Heute wollen sich Außenminister Sigmar Gabriel, de Maizière und die Integrationsbeauftragte Aydan Özoguz im Auswärtigen Amt mit über 50 türkischstämmigen Abgeordneten aus den Kommunen, den Ländern und dem Bundestag treffen. Ziel ist „ein offener Austausch über die Schnittstellen zwischen Integration und Außenpolitik“, wie es im Diplomatendeutsch heißt. Politisch ist es eine Demonstration der Solidarität.

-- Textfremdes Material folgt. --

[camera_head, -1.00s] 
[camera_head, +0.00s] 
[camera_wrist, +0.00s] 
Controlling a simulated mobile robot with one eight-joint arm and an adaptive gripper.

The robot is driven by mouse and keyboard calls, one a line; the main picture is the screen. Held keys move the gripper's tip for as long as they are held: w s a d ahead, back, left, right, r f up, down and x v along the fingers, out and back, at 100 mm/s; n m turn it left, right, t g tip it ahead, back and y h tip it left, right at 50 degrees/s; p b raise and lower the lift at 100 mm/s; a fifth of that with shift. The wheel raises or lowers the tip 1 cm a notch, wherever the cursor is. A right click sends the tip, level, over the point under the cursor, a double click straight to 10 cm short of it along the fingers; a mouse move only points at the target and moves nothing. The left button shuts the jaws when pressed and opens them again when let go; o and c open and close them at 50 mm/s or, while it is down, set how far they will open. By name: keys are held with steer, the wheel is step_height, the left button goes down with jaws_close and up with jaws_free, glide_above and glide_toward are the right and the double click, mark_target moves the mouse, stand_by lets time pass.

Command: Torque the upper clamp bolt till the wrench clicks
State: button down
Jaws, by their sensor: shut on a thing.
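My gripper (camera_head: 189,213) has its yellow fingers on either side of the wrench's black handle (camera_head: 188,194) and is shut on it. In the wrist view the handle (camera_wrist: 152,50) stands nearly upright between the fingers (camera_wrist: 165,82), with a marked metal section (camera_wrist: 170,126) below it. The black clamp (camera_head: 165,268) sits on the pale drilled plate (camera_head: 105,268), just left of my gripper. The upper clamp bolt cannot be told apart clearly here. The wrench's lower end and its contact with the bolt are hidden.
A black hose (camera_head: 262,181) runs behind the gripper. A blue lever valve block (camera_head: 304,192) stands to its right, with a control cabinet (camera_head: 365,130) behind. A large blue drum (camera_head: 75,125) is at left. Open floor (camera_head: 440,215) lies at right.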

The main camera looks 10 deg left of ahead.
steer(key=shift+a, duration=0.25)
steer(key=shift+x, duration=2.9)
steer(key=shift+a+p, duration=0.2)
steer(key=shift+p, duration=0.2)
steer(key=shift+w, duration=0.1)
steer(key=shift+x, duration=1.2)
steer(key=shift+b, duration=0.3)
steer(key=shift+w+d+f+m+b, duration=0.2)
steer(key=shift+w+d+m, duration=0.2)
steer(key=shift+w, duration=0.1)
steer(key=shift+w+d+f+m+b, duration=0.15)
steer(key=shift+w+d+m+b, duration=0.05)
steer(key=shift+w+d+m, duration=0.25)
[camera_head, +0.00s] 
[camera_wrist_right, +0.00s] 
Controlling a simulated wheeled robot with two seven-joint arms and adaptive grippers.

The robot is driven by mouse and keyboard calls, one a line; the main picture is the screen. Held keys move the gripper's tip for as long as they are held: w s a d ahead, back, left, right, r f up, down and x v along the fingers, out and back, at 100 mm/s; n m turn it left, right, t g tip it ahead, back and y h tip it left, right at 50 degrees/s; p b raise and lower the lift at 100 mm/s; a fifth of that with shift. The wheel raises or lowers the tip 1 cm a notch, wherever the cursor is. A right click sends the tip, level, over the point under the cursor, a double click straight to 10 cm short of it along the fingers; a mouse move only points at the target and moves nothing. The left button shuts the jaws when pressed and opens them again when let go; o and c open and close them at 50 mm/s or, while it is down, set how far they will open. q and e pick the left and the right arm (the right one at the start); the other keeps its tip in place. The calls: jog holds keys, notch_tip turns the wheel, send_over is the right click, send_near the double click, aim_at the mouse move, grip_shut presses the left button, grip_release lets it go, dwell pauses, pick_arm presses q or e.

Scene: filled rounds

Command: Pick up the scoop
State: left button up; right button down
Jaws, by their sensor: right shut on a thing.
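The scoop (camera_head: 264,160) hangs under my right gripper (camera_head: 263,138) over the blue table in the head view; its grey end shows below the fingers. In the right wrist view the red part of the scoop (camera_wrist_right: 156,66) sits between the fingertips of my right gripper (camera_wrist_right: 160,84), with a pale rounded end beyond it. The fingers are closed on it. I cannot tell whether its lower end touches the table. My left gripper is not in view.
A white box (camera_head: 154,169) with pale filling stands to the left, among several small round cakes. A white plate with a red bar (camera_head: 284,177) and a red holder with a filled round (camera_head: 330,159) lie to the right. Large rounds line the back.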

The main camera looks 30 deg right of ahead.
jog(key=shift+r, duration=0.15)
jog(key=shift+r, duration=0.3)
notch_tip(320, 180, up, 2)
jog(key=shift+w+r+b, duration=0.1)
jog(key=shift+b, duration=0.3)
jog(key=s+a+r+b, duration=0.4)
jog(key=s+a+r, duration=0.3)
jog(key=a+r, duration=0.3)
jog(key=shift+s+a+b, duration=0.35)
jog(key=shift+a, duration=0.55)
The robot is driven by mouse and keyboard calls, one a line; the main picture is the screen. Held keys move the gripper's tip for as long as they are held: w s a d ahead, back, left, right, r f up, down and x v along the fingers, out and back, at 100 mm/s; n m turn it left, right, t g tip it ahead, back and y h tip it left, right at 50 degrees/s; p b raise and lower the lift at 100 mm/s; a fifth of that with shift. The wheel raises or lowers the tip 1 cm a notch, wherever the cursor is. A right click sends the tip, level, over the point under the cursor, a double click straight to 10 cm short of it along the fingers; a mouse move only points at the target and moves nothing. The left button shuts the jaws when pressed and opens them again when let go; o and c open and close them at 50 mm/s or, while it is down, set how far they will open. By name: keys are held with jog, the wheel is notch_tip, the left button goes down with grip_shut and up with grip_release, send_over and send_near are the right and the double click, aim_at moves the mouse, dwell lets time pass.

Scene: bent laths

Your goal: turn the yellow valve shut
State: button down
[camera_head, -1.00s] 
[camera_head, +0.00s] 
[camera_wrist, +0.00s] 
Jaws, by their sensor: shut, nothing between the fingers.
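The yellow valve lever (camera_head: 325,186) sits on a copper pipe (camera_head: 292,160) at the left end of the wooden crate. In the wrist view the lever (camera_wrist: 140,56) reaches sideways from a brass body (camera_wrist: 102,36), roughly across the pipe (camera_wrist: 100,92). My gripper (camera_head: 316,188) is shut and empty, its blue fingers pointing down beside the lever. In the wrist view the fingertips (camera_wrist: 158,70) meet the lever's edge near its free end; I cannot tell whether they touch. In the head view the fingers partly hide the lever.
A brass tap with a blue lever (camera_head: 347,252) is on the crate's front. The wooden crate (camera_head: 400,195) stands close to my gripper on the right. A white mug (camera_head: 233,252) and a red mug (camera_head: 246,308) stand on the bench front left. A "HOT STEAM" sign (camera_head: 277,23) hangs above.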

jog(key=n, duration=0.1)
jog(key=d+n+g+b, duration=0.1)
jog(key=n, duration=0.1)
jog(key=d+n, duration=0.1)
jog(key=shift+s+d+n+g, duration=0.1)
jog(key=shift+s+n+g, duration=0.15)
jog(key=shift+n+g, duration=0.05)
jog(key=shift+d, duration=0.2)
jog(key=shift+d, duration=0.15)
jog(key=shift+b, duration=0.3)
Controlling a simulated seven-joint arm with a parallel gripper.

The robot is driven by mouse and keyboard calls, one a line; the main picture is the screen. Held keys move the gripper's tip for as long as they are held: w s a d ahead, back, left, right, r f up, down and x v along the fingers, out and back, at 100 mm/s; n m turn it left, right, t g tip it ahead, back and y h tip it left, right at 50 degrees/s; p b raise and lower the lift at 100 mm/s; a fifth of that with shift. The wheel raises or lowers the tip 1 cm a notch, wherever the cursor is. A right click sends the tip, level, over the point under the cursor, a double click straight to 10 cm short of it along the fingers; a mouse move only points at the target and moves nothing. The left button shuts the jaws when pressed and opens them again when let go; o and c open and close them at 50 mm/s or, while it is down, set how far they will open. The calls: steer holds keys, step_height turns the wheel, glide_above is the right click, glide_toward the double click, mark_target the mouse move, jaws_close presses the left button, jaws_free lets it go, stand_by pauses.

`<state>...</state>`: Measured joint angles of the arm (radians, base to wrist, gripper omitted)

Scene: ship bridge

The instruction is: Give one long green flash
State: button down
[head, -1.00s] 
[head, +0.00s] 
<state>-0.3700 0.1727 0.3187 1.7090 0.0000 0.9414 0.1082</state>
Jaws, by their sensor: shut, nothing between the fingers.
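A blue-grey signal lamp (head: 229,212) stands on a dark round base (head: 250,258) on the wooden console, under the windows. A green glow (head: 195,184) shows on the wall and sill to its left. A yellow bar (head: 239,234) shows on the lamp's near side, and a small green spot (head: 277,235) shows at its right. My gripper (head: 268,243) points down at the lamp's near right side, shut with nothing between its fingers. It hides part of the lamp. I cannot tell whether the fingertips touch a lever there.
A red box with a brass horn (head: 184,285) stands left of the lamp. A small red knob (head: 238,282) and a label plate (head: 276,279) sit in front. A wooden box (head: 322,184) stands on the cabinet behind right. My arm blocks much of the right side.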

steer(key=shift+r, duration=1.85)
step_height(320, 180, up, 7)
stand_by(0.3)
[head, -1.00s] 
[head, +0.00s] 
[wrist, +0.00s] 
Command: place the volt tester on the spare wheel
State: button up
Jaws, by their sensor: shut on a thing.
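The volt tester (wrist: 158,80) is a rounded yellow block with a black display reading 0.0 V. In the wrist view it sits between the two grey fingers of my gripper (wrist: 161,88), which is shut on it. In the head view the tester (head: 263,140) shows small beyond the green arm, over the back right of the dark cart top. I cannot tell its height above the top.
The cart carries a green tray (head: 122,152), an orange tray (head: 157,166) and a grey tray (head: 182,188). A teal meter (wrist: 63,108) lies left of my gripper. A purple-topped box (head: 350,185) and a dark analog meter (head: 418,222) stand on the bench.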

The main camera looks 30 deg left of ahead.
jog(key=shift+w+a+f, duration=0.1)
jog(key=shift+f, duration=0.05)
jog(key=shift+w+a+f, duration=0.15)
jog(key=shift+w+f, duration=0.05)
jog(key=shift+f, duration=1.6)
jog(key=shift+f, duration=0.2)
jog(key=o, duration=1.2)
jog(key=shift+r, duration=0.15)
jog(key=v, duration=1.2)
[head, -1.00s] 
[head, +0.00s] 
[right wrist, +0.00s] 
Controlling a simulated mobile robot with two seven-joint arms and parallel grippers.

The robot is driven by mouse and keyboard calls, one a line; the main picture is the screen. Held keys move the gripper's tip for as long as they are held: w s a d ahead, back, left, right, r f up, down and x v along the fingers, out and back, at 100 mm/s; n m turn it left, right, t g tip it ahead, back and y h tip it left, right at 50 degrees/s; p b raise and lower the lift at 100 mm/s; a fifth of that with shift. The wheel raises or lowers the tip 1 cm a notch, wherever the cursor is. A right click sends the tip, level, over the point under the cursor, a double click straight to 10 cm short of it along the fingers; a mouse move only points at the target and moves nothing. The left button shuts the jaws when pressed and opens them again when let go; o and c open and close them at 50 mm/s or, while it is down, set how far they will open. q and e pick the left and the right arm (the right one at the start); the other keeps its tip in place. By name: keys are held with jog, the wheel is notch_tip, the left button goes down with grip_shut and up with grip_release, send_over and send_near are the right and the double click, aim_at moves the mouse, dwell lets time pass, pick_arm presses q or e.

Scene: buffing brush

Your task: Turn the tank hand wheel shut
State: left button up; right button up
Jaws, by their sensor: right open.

Für die Bundesregierung besteht die Herausforderung darin, auf der einen Seite „unmissverständlich für Demokratie und Pressefreiheit einzutreten“, wie Oppermann erläuterte. Auf der anderen Seite weiß der SPD-Politiker aber auch, dass jeder offene Konflikt Erdogan dabei helfen kann, „die nationalistischen Stimmungen aufzuheizen“. Hinzu kommt, dass der Journalist Deniz Yücel in der Türkei im Gefängnis sitzt, ohne dass auch nur ein Haftprüfungstermin zustande gekommen wäre. Jeder Streit dürfte seine Freilassung erschweren.